A GaN-based DC-DC Converter with Zero Voltage Switching and Hysteretic Current Control for 99% Efficient Bidirectional Charging of Electrocaloric Capacitive Loads

A switched-mode power converter for highly efficient charging and discharging of electrocaloric capacitors is presented. A GaN-based half-bridge is controlled by analog hysteretic current control with zero-voltage switching and adjustable dead-time, implemented on a programmable system-on-chip. Optimization of control parameters results in up to 99.3% efficiency in continuously alternating charging and discharging cycles. Arbitrary voltage waveform generation is demonstrated, while maintaining a high efficiency. Electrocaloric PMN-2PT ceramic samples are driven by the converter, and from the measured reversible temperature change and total power loss, the relative heat pump coefficient of performance is estimated for Carnot-like refrigeration cycles.

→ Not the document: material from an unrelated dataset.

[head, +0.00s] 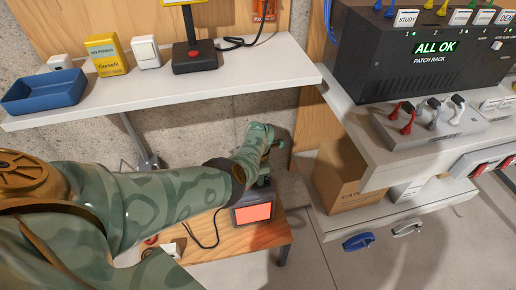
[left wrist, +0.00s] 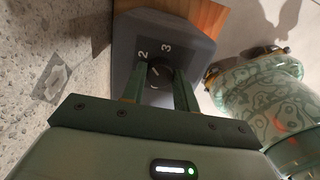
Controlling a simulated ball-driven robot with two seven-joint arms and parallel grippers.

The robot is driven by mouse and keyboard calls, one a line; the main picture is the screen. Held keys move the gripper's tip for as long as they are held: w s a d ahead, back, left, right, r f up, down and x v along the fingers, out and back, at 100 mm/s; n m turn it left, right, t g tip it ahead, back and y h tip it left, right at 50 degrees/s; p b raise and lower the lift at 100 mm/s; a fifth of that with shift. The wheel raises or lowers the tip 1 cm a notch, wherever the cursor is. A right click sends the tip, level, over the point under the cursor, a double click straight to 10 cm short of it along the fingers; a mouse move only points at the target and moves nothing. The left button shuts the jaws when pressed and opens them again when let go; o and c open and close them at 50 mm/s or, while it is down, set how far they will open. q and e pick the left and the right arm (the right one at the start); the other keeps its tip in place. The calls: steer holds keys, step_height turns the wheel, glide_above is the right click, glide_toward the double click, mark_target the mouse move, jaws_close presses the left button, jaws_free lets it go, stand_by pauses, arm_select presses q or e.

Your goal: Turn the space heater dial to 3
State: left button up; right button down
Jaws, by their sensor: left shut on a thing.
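The space heater (head: 238,217) is a small dark box with a glowing orange-red front. It stands on a low wooden bench, under my left forearm in the head view. In the left wrist view its grey top (left wrist: 190,48) shows the printed numbers 2 and 3 beside a dark dial (left wrist: 156,70). A short white line shows on the dial, but I cannot tell exactly which mark it points at. My left gripper (left wrist: 162,78) is shut on the dial, with one finger on each side. The fingers hide part of the dial. My right gripper is not in view.
A white shelf (head: 225,78) with a blue tray (head: 45,92) and small boxes is above the bench (head: 270,240). A patch rack (head: 420,52) stands on a shelf at the right, above a cardboard box (head: 340,178). A cable (head: 205,240) lies beside the heater.

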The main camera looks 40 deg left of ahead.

An offset voltage is used to avoid the high permittivity at low bias of the ceramic material, which improves the performance. While electrocaloric heat-pump system prototypes were previously limited by around 80% charging efficiency of resonant-type circuits, this work’s approach with 20-fold reduced losses contributes to significantly increase the performance of electrocaloric heat pumps, an emerging solution with zero global warming potential for a future sustainable energy system.